[BEGIN]

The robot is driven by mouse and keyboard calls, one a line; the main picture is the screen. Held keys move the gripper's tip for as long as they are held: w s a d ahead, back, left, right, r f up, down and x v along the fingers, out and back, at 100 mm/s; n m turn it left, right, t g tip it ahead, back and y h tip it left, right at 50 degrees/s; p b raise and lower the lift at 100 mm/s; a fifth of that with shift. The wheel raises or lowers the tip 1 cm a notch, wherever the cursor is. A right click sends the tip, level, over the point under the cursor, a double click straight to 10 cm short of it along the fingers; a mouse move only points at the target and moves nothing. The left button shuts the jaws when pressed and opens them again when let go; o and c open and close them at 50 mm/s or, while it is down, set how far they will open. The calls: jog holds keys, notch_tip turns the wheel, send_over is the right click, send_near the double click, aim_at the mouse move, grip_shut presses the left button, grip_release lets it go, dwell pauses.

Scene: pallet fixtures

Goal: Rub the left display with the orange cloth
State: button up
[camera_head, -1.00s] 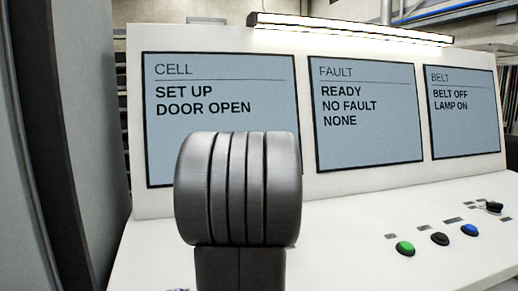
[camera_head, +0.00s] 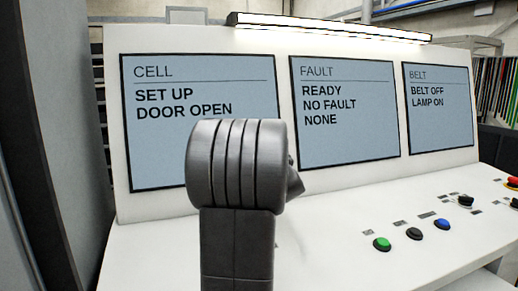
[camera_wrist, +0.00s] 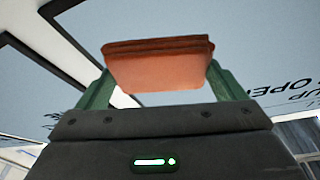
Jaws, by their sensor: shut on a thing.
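The left display (camera_head: 200,85) reads CELL, SET UP, DOOR OPEN; my arm covers its lower right part in the head view. In the wrist view the display (camera_wrist: 265,60) fills much of the background, its lettering upside down at the right. My gripper (camera_wrist: 160,84) has green fingers shut on the folded orange cloth (camera_wrist: 158,66), which sticks out past the fingertips towards the display. I cannot tell whether the cloth touches the screen. In the head view my arm hides the gripper and cloth.
The middle display (camera_head: 345,125) and right display (camera_head: 440,115) stand beside it on the white console. Green (camera_head: 382,244), black (camera_head: 414,233) and blue (camera_head: 442,224) buttons sit on the sloping desk. A lit lamp bar (camera_head: 330,28) runs above. A grey panel (camera_head: 60,120) stands close at left.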

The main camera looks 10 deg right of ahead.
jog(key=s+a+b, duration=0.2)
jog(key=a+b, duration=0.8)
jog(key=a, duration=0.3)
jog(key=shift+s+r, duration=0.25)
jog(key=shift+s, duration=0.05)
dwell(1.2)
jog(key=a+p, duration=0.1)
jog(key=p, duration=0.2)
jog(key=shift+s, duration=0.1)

[END]

Exclude any pictures, and restate word for word the lines from the one containing "Goal: Rub the" through the one containing "[camera_wrist, +0.00s]", both included.

Goal: Rub the left display with the orange cloth
State: button up
[camera_head, -1.00s] 
[camera_head, +0.00s] 
[camera_wrist, +0.00s] 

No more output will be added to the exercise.